Distributed Ledger Technology (DLT) is a decentralized database managed by multiple participants across multiple nodes. In this case, the data isn't stored in a single location or controlled by a single entity. Instead, it's distributed across a network of computers (nodes) and managed by all participants in the network. This differs from traditional centralized databases, typically stored in a single location and operated by one organization.

It is the backbone of blockchain technology and is instrumental in the transition to the next generation of the internet, known as Web 3.0. In this article, we will delve into the specifics of DLT, its role in shaping Web 3.0, and a use case of DLT’s potential impact on KYC procedures.

Understanding Distributed Ledger Technology

At its core, DLT is a consensus of replicated, shared and synchronized digital data spread across multiple sites, countries, or institutions. Unlike traditional databases, there's no central administrator or centralized data storage in DLT. This decentralization is a critical factor, as it makes DLT highly resilient to cyber-attacks, fraud, or any single point of failure.

In a DLT, each participant (node) in the network maintains a copy of the entire database. Any changes or additions to the database, such as new transactions, must be verified by a consensus mechanism, where a majority of participants in the network agree on the validity of the transaction. Once validated, the transaction is added to the ledger, and the change is reflected across all copies of the database. This makes the ledger transparent, as all participants can see the same transaction history, and secure, as no single participant can alter past transactions.

The decentralization of DLT has several advantages. It increases the resilience of the database, as there is no single point of failure. It also makes the database more transparent and secure, as all transactions are publicly verifiable and cannot be altered once they've been added to the ledger. Furthermore, by removing the need for a central authority, DLT can enable peer-to-peer transactions and automate complex processes through smart contracts.

DLT's most famous application is blockchain, a type of distributed ledger where data is stored in blocks, and each block is linked to the previous one, forming a chain. This design, combined with cryptographic techniques, ensures that once data is added to the blockchain, it is virtually impossible to alter or delete.

DLT's Role in Web 3.0

Web 3.0, often referred to as the decentralized or semantic web, aims to create a version of the internet that is powered by artificial intelligence and semantic web technologies. In Web 3.0, machines will be able to read and understand the information as humans do, leading to more interactive and tailored user experiences.

DLT is fundamental to Web 3.0 as it provides a framework to create a decentralized web with no central authority. For instance, DLT can enable decentralized social networks, financial systems, supply chains, and more, where users have control over their own data.

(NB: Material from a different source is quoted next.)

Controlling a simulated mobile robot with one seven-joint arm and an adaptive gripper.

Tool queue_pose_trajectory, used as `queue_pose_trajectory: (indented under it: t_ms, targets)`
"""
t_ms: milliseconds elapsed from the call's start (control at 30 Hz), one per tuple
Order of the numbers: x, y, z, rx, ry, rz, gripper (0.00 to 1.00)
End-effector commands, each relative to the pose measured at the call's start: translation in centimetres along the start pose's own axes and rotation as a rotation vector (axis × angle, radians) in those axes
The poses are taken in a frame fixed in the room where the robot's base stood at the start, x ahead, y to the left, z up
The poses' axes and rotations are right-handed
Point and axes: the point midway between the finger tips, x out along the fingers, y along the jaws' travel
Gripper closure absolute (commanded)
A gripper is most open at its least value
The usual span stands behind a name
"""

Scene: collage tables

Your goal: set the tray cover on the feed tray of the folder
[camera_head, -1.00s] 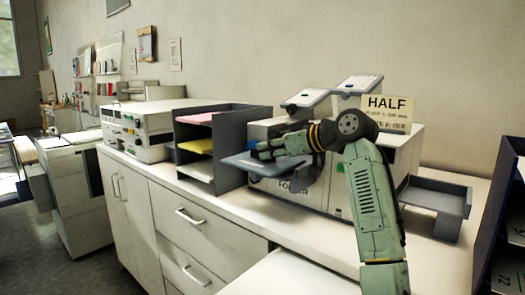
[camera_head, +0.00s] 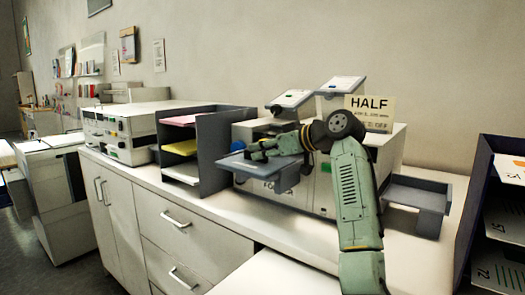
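The folder (camera_head: 325,195) is a pale boxy machine on the counter, with a partly hidden label on its front. A flat blue-grey panel (camera_head: 232,163) juts out at its left end, at the feed side. I cannot tell whether this panel is the feed tray, the tray cover, or one on the other. My gripper (camera_head: 256,151) lies low over the panel, pointing left, with its dark fingers at or just above the surface. The fingers are too small and dark to show whether they are open or hold an edge. No separate tray cover can be made out.
A dark sorter (camera_head: 222,150) with coloured paper stands close left of the panel. A grey tray (camera_head: 428,196) sits at the folder's right end. A "HALF" sign (camera_head: 370,112) and two tilted panels rise above the folder. A dark rack (camera_head: 474,190) stands far right. Counter front is bare.

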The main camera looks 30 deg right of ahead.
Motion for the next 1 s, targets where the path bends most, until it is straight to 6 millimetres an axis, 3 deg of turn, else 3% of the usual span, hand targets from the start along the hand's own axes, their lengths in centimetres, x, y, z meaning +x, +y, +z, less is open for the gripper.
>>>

DLT and blockchain also provide the foundation for smart contracts – self-executing contracts with the terms of the agreement directly written into code. Smart contracts can automate complex processes, enabling a new level of interactivity and intelligence on the web.

DLT and KYC: A Use Case

Know Your Customer (KYC) is a process used by businesses, particularly in the financial sector, to verify the identity of their clients. This process is a critical component of anti-money laundering (AML) policies and is used to prevent identity theft, financial fraud, and terrorist financing. During the KYC process, businesses collect and analyze pertinent details about a customer's identity and potential risks associated with that customer. This may include collecting official identification documents, proof of address, and in some cases, information about their financial activities. Compliance with KYC regulations is mandatory in many jurisdictions, with severe penalties for non-compliance. The goal of KYC is to ensure that businesses are doing their due diligence to prevent illicit activities and to ensure that they know who they are doing business with.

Without DLT, the financial industry has to rely on traditional, centralized systems for KYC checks. These systems are often slow, inefficient, and costly. Each institution has to collect and verify the same information, leading to duplication of effort and a higher chance of errors.

Furthermore, without DLT, the industry lacks a shared, reliable source of truth for KYC data. This can lead to inconsistencies in information and difficulties in tracing back changes or verifying the accuracy of data.

DLT can revolutionize KYC checks. By creating a shared, immutable ledger of KYC data, DLT can eliminate the need for each institution to collect and verify the information. This can reduce the time and cost of KYC checks. In a traditional setup, let's consider John, a customer who wants to open accounts with Banks A, B, and C. In the current system, John would have to provide his identification documents and other necessary details to each bank separately. Each bank would then verify this information independently, leading to duplication of effort and increased cost. With DLT, once John's KYC is completed by Bank A and the data is stored on the blockchain, Banks B and C can access this already verified information without having to redo the entire process. The shared ledger eliminates redundant work, reducing time and cost.

Second, DLT can enhance the reliability and integrity of KYC data. With DLT, each change to a customer's KYC data is recorded on a tamper-proof ledger, making it easy to audit and trace back any changes. Continuing with the same example, if John changes his address, this information is updated on the blockchain. Every change is recorded as a new transaction on the ledger, providing an audit trail. Suppose John's new address was initially entered incorrectly by Bank A, and later corrected by Bank B. The blockchain will reflect both these changes, making it easy to trace back any discrepancies or errors. This audit trail makes the data more reliable and ensures the integrity of the information.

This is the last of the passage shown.